By Andy Pasztor
Plane maker Boeing Co. didn't tell Southwest Airlines Co. when
the carrier began flying 737 MAX jets in 2017 that a standard
safety feature, found on earlier models and designed to warn pilots
about malfunctioning sensors, had been deactivated.
Federal Aviation Administration safety inspectors and
supervisors responsible for monitoring Southwest, the largest MAX
customer, were also unaware of the change, according to government
and industry officials.
Boeing had turned off the alerts which, in previous versions of
the 737, informed pilots if a sensor known as an "angle-of-attack
vane" was transmitting errant data about the pitch of a plane's
nose. In the MAX, which featured a new automated stall-prevention
system called MCAS, Boeing made those alerts optional; they would
be operative only if carriers bought additional safety
features.
Southwest's cockpit crews and management didn't know about the
change for more than a year after the planes went into service.

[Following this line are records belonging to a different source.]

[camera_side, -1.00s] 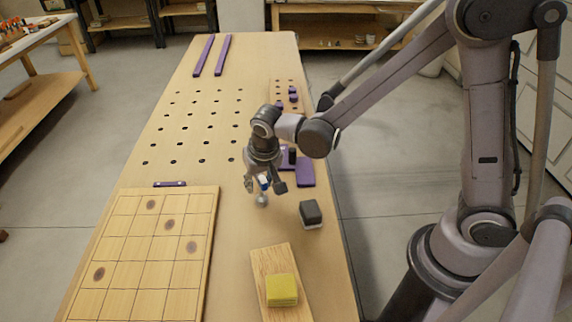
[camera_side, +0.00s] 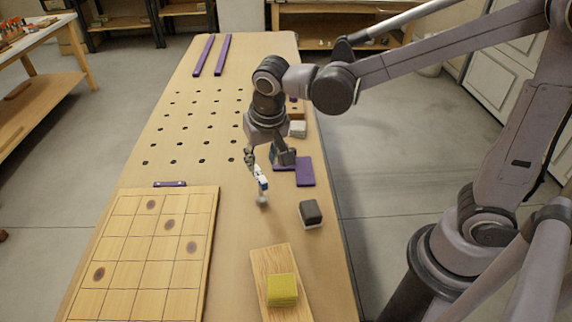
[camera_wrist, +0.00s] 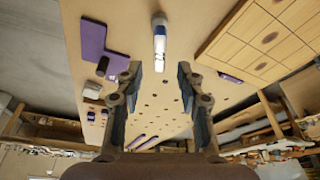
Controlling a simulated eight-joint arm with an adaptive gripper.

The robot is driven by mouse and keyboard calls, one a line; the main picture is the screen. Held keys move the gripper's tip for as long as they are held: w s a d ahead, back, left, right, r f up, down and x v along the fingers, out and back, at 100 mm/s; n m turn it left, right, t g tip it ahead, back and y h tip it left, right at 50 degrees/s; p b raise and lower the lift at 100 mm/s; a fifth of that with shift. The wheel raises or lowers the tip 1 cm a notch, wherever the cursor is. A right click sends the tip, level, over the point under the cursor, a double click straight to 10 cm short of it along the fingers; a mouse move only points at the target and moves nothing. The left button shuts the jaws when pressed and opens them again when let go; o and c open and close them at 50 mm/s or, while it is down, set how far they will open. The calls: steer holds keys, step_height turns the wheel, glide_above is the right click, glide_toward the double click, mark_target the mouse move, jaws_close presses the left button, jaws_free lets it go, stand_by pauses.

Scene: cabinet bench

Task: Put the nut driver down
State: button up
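The nut driver (camera_side: 261,184), white and blue with a grey lower end, is on the bench right of the gridded board. In the side view one finger overlaps the tool's top; contact is unclear.
A dark block with a white base (camera_side: 311,213) stands right of the nut driver. A yellow block (camera_side: 282,290) sits on a wooden board (camera_side: 270,262) in front. Purple plates (camera_side: 305,172) lie behind. The gridded board (camera_side: 140,255) fills the front left. Bench holes (camera_side: 206,143) lie behind it.

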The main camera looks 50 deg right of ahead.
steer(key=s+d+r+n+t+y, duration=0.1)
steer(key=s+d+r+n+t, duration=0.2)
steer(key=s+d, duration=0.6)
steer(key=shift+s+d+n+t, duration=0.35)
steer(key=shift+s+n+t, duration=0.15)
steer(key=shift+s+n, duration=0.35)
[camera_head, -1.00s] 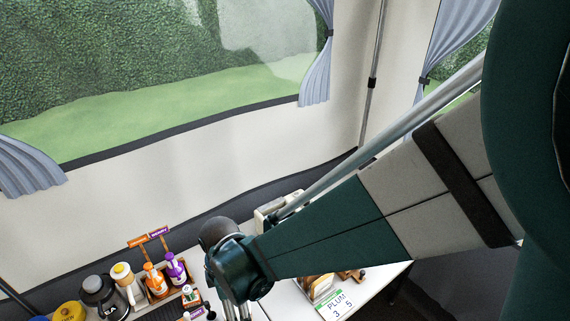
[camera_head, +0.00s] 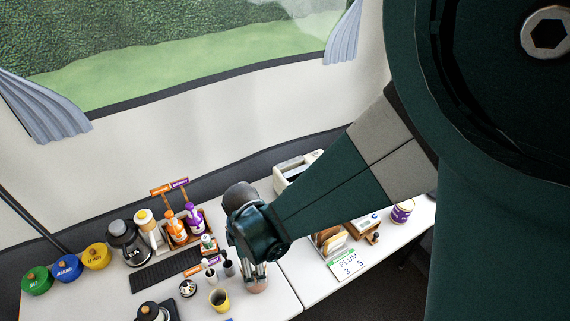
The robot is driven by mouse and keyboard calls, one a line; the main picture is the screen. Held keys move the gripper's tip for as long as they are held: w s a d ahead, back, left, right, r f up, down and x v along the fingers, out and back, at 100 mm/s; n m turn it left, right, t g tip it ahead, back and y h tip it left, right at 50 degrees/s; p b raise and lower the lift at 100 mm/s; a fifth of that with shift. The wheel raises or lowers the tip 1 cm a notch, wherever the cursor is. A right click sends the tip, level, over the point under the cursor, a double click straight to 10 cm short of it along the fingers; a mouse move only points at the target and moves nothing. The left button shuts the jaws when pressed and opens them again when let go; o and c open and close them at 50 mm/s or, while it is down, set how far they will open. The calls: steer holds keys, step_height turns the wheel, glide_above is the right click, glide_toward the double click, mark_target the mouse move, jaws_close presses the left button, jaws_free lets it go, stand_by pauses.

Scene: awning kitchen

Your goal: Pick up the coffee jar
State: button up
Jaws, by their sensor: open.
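No label that I can read says coffee, so I cannot tell for sure which item is the coffee jar. A small brownish-pink jar-like item (camera_head: 256,286) stands on the white table, right under my gripper (camera_head: 255,268). My gripper points down at it, and its fingers hide the upper part. The fingers are open; whether they are around the item or above it is too small to tell. A white and purple jar (camera_head: 403,211) stands at the table's right end, beyond my arm.
A dark kettle (camera_head: 126,240) and a bottle tray (camera_head: 186,238) are at the back. A yellow cup (camera_head: 219,299) is close left of my gripper. A PLUM card (camera_head: 348,264) lies right.

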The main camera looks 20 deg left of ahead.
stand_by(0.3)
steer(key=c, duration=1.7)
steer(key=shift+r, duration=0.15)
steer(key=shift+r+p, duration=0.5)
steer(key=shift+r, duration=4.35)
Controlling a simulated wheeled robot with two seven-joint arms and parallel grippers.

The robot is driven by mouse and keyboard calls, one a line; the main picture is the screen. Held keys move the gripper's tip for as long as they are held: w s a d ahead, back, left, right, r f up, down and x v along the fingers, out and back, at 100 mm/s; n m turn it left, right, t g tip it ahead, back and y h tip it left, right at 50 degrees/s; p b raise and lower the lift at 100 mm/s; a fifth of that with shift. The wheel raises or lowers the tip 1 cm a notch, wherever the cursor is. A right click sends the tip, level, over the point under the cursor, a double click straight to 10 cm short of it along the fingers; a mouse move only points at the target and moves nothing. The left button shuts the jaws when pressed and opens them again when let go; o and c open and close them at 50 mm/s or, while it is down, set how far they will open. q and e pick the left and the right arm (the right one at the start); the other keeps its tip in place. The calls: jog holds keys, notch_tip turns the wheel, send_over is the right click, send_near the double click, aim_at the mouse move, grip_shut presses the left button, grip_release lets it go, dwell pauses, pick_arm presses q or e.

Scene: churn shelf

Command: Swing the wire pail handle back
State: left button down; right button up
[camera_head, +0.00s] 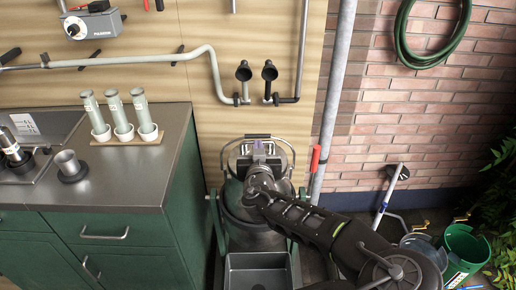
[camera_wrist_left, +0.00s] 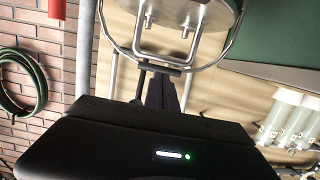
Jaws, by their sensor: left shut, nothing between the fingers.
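A metal pail (camera_head: 243,212) with a lid stands in a green frame beside the cabinet. Its thin wire handle (camera_head: 289,150) arcs over the wall side of the lid, with a dark grip (camera_head: 257,136) at the top of the arc. In the left wrist view the wire handle (camera_wrist_left: 120,47) loops around the lid with its clamp wires. My left gripper (camera_head: 260,154) is above the lid, close to the handle grip. Its fingers are together with nothing between them; in the left wrist view (camera_wrist_left: 165,92) they point toward the grip. Whether they touch it is unclear. My arm hides part of the pail.
A steel counter (camera_head: 130,185) on green cabinets is at left, with several tubes in a rack (camera_head: 128,137). A red-handled lever (camera_head: 315,159) and a vertical pipe (camera_head: 335,95) stand right of the pail. A green bucket (camera_head: 463,246) is at lower right.

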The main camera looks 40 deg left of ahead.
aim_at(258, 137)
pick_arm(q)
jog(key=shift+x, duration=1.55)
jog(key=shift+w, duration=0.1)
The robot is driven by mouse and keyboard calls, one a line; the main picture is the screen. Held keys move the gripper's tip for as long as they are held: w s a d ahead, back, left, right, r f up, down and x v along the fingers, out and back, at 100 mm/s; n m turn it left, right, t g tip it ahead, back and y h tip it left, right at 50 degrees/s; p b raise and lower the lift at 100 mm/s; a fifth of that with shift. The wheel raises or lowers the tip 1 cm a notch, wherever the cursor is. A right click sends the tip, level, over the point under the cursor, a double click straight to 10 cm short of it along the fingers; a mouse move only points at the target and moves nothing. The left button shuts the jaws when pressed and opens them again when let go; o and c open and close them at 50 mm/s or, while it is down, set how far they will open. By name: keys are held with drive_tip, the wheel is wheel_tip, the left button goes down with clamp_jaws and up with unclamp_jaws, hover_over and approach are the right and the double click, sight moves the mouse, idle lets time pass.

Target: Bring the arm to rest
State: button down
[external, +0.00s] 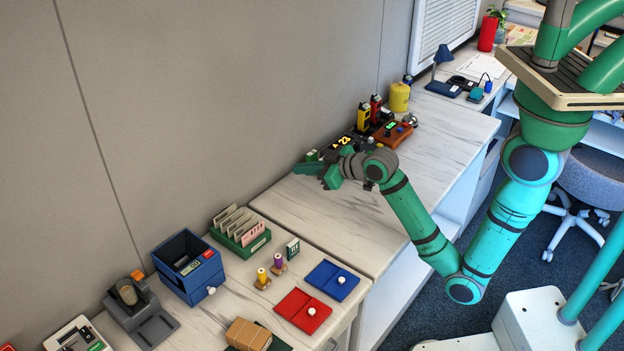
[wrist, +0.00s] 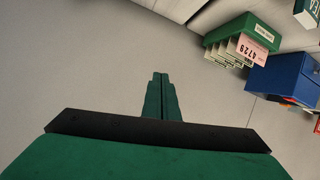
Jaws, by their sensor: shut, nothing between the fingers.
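My arm is green and teal and reaches left over the counter in the external view. My gripper (external: 308,169) points left toward the wall, above the counter. In the wrist view the two green fingers of my gripper (wrist: 161,76) are pressed together with nothing between them. The wrist camera looks at the plain grey wall, with the counter along the top edge.
A green card rack (external: 240,232), a blue open box (external: 188,266), a red tray (external: 302,312) and a blue tray (external: 333,280) stand on the near counter (external: 225,320). Devices on a brown base (external: 392,134) stand beyond my gripper. The middle of the far counter is clear.

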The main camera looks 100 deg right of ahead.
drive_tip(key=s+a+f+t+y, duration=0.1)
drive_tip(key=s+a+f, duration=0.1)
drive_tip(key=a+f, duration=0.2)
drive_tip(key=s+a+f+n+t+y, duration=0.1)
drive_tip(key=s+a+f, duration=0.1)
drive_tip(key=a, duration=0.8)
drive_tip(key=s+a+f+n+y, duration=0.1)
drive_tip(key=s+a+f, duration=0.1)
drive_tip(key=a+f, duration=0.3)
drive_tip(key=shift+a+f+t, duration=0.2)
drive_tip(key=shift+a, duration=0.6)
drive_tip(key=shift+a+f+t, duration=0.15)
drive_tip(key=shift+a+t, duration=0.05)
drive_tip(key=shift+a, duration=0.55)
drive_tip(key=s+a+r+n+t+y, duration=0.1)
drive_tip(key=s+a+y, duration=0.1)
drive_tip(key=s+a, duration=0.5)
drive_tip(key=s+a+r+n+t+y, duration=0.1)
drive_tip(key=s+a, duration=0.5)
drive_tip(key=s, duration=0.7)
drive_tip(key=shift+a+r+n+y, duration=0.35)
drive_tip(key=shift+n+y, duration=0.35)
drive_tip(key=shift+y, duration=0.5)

They and most other airlines operating the MAX globally learned
about it only after the fatal Lion Air crash last year led to
scrutiny of the plane's revised design. The FAA office's lack of
knowledge about Boeing's move hasn't been previously reported.
"Southwest's own manuals were wrong" about the status of the
alerts, said Southwest pilots union president, Jon Weaks. Since
Boeing hadn't communicated the modification to the carrier, the
manuals still reflected incorrect information.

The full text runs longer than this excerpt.